_TASK BRIEF_.
Give back only the lines from the one with "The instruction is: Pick" through the last line of the data, exactly as they appear.

=== STORED DATA ===

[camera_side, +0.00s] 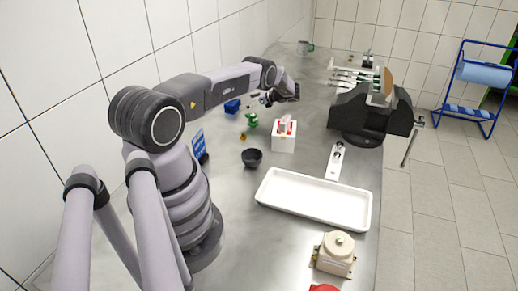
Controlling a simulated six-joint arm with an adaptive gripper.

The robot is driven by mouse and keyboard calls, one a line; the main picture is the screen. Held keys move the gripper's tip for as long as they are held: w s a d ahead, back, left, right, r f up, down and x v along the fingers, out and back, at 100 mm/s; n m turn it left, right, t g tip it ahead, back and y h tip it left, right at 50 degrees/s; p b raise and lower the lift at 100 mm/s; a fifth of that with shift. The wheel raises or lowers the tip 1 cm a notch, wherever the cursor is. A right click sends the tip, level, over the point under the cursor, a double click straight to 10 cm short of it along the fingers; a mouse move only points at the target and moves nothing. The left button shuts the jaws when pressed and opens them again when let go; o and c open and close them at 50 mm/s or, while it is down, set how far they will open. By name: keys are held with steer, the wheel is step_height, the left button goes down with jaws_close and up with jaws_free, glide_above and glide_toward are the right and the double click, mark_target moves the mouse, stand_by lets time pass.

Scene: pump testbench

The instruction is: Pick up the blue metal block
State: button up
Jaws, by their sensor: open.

===

_ANSWER TO THE EXERCISE_.
The instruction is: Pick up the blue metal block
State: button up
Jaws, by their sensor: open.

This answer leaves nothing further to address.